A find here and a find there is one thing. Put all those finds together and a picture starts to take shape. Such has been the case with evidence of creatures that once made their home on the southern Kenai Peninsula.
The 2011 radiocarbon dating of two remains — an ankle bone and a tusk — indicated woolly mammoths roamed the area between 60,000-25,000 years ago. More pieces have surfaced and been dated since then, thanks to the effort to gather these pieces together by local author and historian Janet Klein and Soldotna geologist Dick Reger.
The most recent data comes from a woolly mammoth tooth fragment found in the Bidarka Creek area by Phil Gordon, a more complete woolly mammoth tooth found near Clam Gulch by Grace Mills and a steppe bison horn and partial skull found by A. J. Weber, also in the Diamond Creek area.
The tooth fragment found by Gordon in November 2011 was radiocarbon dated at 39,620 years, “give or take a year,” said Gordon, laughing. “What I have here is a part of our history that is difficult to even imagine.”
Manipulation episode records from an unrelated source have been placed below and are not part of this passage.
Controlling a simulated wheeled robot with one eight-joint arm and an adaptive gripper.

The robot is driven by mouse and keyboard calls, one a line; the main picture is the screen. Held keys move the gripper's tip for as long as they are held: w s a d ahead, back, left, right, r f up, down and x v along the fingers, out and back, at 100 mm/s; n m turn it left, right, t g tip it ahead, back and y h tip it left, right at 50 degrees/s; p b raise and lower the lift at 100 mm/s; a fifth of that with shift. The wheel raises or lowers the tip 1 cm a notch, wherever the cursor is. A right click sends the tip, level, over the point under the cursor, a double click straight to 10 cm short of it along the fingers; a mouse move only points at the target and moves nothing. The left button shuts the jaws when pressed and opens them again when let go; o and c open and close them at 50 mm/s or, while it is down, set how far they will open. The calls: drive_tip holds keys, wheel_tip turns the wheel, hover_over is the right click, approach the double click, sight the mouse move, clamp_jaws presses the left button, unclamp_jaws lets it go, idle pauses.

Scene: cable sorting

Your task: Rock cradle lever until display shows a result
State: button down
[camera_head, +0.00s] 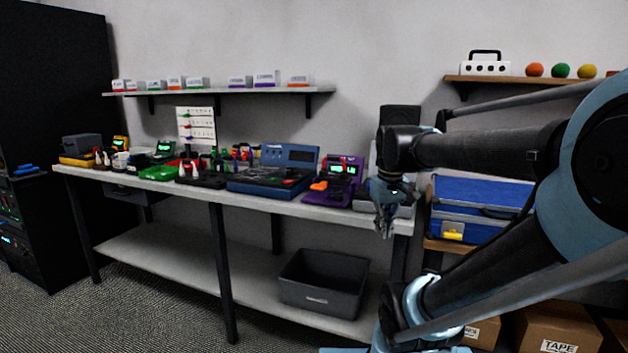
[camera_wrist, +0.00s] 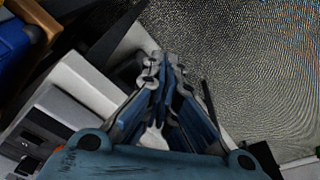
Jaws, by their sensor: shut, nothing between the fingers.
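A purple cradle device (camera_head: 347,190) stands near the right end of the bench. It has a small lit green display (camera_head: 343,170), too small to read, and an orange part (camera_head: 319,186) at its left front that may be the lever. My gripper (camera_head: 385,228) is shut and empty. In the head view it points down at the bench's right end, to the right of the purple device and apart from it. In the wrist view my gripper (camera_wrist: 165,62) has its fingers together, with the floor beyond them. The purple device is not clearly visible there.
A blue case (camera_head: 275,168) stands left of the purple device, and a green tray (camera_head: 158,173) farther left. A blue toolbox (camera_head: 478,195) sits on a shelf right of my gripper. A grey bin (camera_head: 323,280) stands on the lower shelf. A light grey machine (camera_wrist: 62,112) is close by in the wrist view.

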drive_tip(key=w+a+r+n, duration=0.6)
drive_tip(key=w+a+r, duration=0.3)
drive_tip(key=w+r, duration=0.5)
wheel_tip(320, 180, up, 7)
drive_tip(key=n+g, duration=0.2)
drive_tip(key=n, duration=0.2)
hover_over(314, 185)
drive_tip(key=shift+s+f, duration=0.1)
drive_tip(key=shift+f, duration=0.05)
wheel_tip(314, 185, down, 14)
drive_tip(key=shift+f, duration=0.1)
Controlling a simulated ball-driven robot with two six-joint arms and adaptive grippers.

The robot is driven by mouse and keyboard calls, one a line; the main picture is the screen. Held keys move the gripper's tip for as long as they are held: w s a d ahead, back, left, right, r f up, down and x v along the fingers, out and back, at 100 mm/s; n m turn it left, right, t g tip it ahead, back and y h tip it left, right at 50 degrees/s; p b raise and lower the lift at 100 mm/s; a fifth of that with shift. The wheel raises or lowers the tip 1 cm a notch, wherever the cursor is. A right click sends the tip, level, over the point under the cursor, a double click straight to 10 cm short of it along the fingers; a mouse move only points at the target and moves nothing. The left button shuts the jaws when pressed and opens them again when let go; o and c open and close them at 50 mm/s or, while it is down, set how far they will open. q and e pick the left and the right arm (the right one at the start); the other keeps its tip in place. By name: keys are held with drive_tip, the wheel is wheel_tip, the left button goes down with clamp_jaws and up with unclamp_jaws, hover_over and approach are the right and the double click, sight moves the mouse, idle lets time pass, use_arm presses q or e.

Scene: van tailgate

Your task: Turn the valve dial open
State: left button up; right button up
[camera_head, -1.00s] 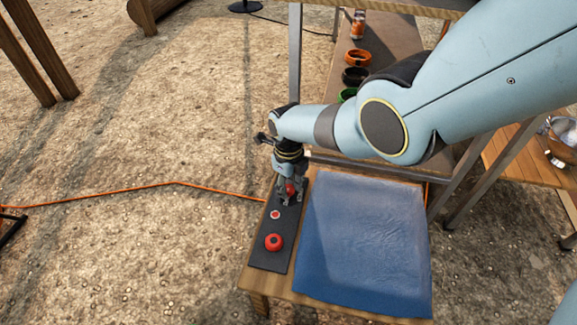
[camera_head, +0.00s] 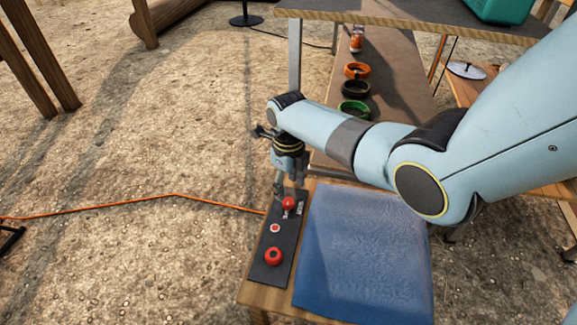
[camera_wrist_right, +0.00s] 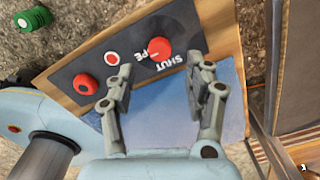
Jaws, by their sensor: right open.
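The valve dial (camera_head: 289,203) is a round red knob at the far end of a dark panel (camera_head: 262,270). In the right wrist view the dial (camera_wrist_right: 161,49) sits by the white words "SHUT" and "OPE", the second partly covered. I cannot tell its setting. My right gripper (camera_head: 289,197) is over the far end of the panel, fingers spread around the dial in the head view. In the right wrist view the open fingers (camera_wrist_right: 160,68) frame the dial, which appears just past the tips; contact is not clear. My left gripper is not in view.
The panel also carries a small red button in a white ring (camera_head: 275,228) and a second red knob (camera_head: 274,256). A blue cloth (camera_head: 365,255) lies right of it on the wooden table. Coloured rings (camera_head: 355,88) stand on a bench behind. An orange cable (camera_head: 150,198) crosses the ground.

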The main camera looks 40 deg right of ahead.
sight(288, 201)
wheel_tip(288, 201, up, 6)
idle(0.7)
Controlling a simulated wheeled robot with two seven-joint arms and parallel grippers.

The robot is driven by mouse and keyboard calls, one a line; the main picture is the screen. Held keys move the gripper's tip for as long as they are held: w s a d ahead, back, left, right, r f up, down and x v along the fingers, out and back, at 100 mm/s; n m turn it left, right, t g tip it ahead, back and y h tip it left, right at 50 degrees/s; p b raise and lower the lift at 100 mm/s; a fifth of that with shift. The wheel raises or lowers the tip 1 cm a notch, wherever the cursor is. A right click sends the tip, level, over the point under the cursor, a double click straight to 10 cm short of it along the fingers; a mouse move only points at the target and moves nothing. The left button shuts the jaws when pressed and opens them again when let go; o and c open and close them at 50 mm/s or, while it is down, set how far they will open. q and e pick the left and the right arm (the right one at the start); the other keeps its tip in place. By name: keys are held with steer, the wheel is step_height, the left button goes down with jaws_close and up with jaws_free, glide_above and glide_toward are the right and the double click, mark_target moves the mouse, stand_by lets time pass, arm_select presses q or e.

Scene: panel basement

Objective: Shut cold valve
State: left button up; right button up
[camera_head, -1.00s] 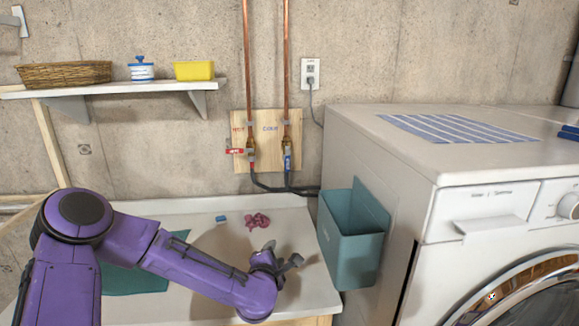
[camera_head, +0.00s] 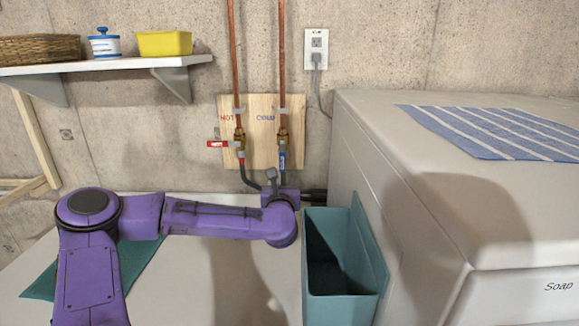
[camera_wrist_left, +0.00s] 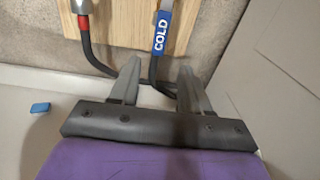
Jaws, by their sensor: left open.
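The cold valve (camera_head: 283,137) sits on the right copper pipe, on a wooden board. Its blue lever (camera_head: 282,160) hangs straight down, in line with the pipe. In the left wrist view the lever (camera_wrist_left: 162,30), marked COLD, is ahead of the fingers, roughly centred between them. My left gripper (camera_head: 271,178) is below the valve, near the wall. In the left wrist view the gripper (camera_wrist_left: 160,68) is open, with nothing between its fingers, and its tips appear just short of the lever's lower end. My right gripper is not in view.
The hot valve's red lever (camera_head: 218,144) points sideways to the left. Dark hoses (camera_wrist_left: 90,50) run below both valves. A teal bin (camera_head: 340,285) hangs on the washer's (camera_head: 395,205) side, close right of my gripper. A shelf (camera_head: 110,67) is at upper left.

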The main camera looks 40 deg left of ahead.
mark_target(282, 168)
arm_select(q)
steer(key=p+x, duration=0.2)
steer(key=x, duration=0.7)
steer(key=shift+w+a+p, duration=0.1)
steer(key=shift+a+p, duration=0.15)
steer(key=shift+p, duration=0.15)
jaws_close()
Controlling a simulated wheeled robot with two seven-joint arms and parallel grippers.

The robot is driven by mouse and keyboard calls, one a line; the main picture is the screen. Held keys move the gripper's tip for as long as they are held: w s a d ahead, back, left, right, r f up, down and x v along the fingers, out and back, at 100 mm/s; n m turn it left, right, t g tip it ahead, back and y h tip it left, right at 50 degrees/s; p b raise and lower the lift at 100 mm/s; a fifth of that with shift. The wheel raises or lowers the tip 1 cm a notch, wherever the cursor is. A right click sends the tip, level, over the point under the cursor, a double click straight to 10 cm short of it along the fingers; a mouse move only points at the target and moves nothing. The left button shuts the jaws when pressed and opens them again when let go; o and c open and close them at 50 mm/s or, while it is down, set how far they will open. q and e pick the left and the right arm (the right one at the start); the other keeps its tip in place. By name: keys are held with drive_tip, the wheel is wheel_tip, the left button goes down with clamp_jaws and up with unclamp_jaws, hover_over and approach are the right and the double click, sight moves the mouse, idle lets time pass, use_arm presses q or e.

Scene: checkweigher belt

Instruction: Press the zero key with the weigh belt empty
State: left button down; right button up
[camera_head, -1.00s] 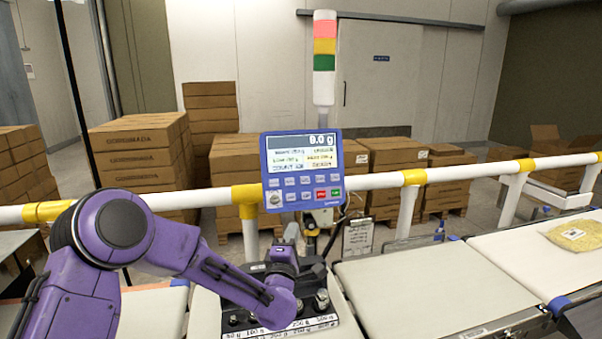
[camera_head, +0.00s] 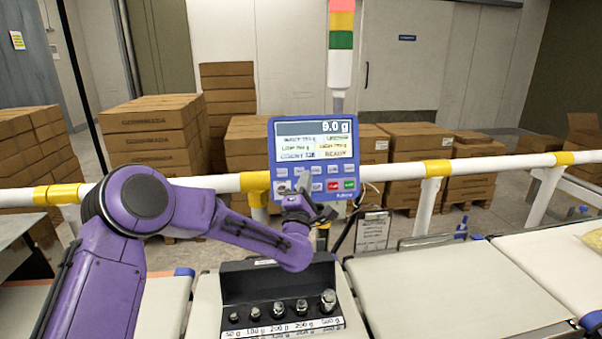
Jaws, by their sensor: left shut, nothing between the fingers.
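The blue control panel (camera_head: 313,158) stands on the rail, its screen lit above two rows of keys. Key labels are too small to read, so I cannot tell which is the zero key. My left gripper (camera_head: 303,181) is shut and empty, its tips in front of the lower-left keys and hiding some. I cannot tell whether they touch. The grey-white belt (camera_head: 450,285) right of the weight box is bare in view; I cannot tell whether it is the weigh belt. My right gripper is out of view.
A black box (camera_head: 245,282) of several metal weights stands below my left forearm. A bag (camera_head: 592,240) lies on the far-right belt. A white rail (camera_head: 395,172) runs behind the belts, with stacked cartons (camera_head: 150,135) beyond. A signal tower (camera_head: 341,45) rises behind the panel.

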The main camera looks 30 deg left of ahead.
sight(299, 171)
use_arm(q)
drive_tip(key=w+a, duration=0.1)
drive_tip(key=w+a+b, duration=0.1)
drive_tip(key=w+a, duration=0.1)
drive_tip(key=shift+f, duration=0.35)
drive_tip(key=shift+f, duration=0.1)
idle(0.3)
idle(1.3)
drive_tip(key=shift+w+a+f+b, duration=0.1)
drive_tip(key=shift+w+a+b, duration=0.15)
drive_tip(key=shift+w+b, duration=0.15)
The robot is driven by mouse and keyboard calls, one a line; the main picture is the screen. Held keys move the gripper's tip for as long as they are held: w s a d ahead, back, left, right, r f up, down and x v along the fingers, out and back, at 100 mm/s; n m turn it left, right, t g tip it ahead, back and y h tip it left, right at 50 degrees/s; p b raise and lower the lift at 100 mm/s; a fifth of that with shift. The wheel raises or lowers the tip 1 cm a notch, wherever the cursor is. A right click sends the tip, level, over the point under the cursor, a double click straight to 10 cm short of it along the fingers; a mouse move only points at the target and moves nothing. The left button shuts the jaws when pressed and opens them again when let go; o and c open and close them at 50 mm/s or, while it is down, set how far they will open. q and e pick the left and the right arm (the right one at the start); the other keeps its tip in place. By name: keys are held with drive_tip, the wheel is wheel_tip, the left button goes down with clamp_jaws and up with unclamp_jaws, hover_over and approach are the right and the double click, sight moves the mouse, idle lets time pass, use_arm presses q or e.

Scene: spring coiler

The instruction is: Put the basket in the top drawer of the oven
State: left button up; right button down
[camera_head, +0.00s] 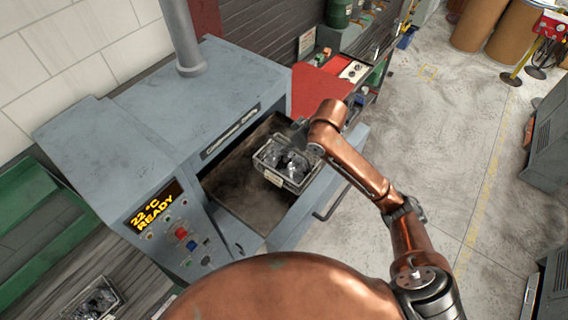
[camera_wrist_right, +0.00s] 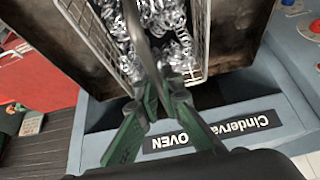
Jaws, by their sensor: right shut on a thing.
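The wire basket (camera_head: 285,163) is filled with shiny metal springs. It is over the open top drawer (camera_head: 238,190) of the grey oven (camera_head: 150,125). My right gripper (camera_head: 300,135) is above the basket's far side and shut on it. In the right wrist view, the green fingers of my right gripper (camera_wrist_right: 150,95) close on the handle of the basket (camera_wrist_right: 200,45), with the oven front (camera_wrist_right: 190,125) behind. I cannot tell whether the basket touches the drawer floor. My left gripper is not in view.
Another basket of springs (camera_head: 95,300) sits on the surface at lower left. The oven display (camera_head: 155,205) reads 22 °C READY. A red workbench (camera_head: 318,88) stands beyond the oven. The floor at right (camera_head: 440,140) is mostly clear.

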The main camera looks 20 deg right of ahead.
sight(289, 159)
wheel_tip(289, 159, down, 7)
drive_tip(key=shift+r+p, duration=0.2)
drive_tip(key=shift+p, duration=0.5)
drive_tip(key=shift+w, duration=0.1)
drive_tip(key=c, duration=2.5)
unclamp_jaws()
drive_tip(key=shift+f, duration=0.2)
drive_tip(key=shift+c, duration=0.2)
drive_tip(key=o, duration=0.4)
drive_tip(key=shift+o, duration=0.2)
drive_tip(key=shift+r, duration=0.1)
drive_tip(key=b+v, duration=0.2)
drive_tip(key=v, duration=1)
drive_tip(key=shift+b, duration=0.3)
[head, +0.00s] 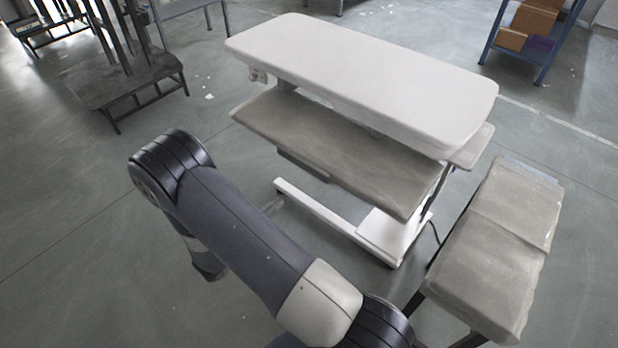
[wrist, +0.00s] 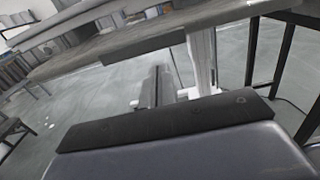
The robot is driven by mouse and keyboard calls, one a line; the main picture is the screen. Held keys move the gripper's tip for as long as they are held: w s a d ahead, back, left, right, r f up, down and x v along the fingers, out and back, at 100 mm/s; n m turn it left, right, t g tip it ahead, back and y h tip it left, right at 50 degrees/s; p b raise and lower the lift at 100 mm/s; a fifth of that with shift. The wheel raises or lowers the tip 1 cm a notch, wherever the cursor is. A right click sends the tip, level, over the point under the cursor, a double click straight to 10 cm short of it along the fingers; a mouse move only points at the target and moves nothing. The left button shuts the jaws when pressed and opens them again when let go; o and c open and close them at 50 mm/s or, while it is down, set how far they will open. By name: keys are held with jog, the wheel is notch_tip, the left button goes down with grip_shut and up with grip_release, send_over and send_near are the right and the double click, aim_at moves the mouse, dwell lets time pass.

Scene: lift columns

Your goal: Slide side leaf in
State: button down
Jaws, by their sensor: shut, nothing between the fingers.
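A long white padded top (head: 370,75) stands on a white lift frame. A grey-brown slab (head: 330,150) juts out below its near long side, with a dark bar (head: 302,165) under its near edge. The slab and bar also show overhead in the wrist view (wrist: 150,45). A small white plate (head: 472,148) sticks out under the top's right end. I cannot tell for sure which piece is the side leaf. My gripper (wrist: 165,125) fills the bottom of the wrist view as a grey body with a black front strip, shut and empty, apart from the slab. The head view does not show it.
A brown padded bench (head: 495,250) stands close at the right. The frame's white foot (head: 335,222) reaches along the floor under the slab. A dark low table (head: 125,80) stands at the far left, a blue shelf with boxes (head: 530,25) far right.

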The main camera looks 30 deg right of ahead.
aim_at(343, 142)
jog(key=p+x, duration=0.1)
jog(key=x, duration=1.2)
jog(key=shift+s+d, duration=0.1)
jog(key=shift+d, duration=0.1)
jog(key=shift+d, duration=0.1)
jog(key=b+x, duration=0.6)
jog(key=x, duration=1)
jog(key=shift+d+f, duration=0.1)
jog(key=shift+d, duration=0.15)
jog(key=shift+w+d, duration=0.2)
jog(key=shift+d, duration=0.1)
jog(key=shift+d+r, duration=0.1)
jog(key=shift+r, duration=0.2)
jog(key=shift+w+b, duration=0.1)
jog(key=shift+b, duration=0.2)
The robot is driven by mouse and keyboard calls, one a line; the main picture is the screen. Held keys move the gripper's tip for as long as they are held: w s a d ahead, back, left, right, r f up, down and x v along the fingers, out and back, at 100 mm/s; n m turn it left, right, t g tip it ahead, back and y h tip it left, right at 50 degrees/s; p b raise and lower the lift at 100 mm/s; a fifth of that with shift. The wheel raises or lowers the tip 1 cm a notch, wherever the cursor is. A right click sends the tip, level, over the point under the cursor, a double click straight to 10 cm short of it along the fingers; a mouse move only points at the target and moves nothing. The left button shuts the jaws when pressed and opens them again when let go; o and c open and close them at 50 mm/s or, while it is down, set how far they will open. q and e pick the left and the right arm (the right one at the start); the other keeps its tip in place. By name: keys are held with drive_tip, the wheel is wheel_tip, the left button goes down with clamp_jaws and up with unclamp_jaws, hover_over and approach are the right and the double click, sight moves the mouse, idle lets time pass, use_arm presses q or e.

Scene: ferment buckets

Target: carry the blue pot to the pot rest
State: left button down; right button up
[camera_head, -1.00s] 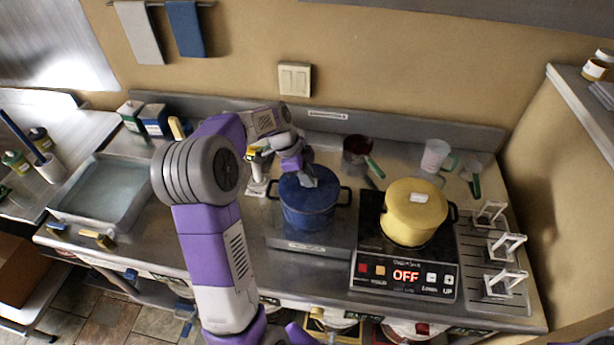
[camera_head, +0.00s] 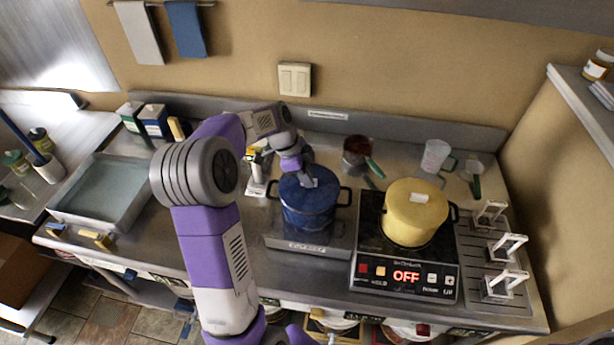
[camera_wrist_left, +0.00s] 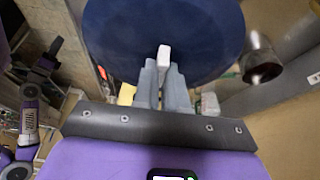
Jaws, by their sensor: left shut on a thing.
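The blue pot (camera_head: 308,207) stands with its lid on a low metal plate (camera_head: 300,246), left of the hot plate. I cannot tell whether that plate is the pot rest. My left gripper (camera_head: 308,181) is over the top of the pot and shut on the light lid knob. In the left wrist view the gripper (camera_wrist_left: 163,85) has both fingers closed around the pale knob (camera_wrist_left: 163,56), with the blue lid (camera_wrist_left: 195,30) filling the top. My right gripper does not show clearly in any view.
A yellow pot (camera_head: 413,214) stands on the hot plate (camera_head: 405,275), whose display reads OFF. White racks (camera_head: 505,248) are at the right. A dark red saucepan (camera_head: 357,150) and a measuring cup (camera_head: 436,157) stand behind. A grey basin (camera_head: 100,195) is at the left.

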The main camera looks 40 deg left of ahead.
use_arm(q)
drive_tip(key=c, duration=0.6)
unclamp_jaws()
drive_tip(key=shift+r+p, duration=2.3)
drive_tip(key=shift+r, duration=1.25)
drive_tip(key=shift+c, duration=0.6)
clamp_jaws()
Gordon, who grew up on an Oregon farm and taught science, has been interested in “looking for things” for years, be it moose, sheep, tracking lynx, “all stupid stuff that are just part of looking around. … If we’re going to find some pieces of the puzzle, somebody’s got to be out there looking around.”
While roaming around the Deep Creek area after flooding hit the peninsula in 2003, Gordon found a piece of woolly mammoth tusk. In November, he was hiking with a visiting friend when he found the tooth fragment.
“I said if I was looking for a tooth, I wouldn’t be looking right at our feet, I’d be looking … and I picked it up at the very moment,” he said of looking down and finding exactly what he said wouldn’t be found right there.
That surprise and that success keep Gordon’s eyes open.
“Of course, I fully expect to find an entire, intact mammoth. It’s just a matter of time,” he said, then added that “statistically, there’s almost no chance you’ll find anything, but I’ve continued looking for something,” he said.
Eleven-year-old Grace Mills found what she thought was an interesting rock while at the family’s set-net fishing site about six miles south of Clam Gulch earlier this year. When her grandfather, Brent Johnson, saw it, he recognized it as something other than a rock.
“Luckily I had attended a presentation by (Klein and Reger) and I knew right away what it was,’ said Johnson. “I called Dick Reger and he was really excited to come down here.”
The second of the three pieces to be recently radiocarbon dated, the results indicate Grace’s woolly mammoth molar is greater than 43,500 years.
Results for the steppe bison horn and skull found by Weber have added another dimension to the peninsula history.
“We had a small, inner part of a bison horn core sent in for radiocarbon dating, but it was too porous and couldn’t be radiocarbon dated,’ said Klein. “So this is the second we’ve found and the first that’s been radiocarbon dated. That in itself is really important because it gives a date for a second species we didn’t have before. It’s an impressive find.”
Weber is, indeed, impressed.
“I wasn’t actually looking for something like this. I just turned around and there it was,” he said of what he found while hiking in the Diamond Creek area in August. “I knew it wasn’t a piece of wood or a rock. I knew it was some piece of bone.”
Having seen something similar at a shop on the Spit, Weber paid the store a visit and was told that piece had come from Interior Alaska.
“Then I got in contact with (Klein) and told her I’d like to talk to her about something I’d found. She asked if I knew what I had and I said, ‘yeah’ and told her. She said, ‘Do you know what that means?’ It was a big step for her,” said Weber of finding a steppe bison piece in such good condition. “Because of how well the skull was preserved, there’s reason to believe it didn’t move very much, which is cool. (Klein) said, ‘It’s a little bit more than cool.’”
Recalling her first sight of the horn and skull, Klein said, “My mouth dropped to the floor.”
The horn and skull measure about 19 inches in length and weigh more than nine pounds. The radiocarbon dates are the same as Grace’s molar: greater than 43,500 years.
“I was amazed when (Klein) told me the date,” said Weber. “
Klein and Reger and currently preparing the abstract of a presentation they will give at an international conference on woolly mammoths scheduled to be held in Alaska in May.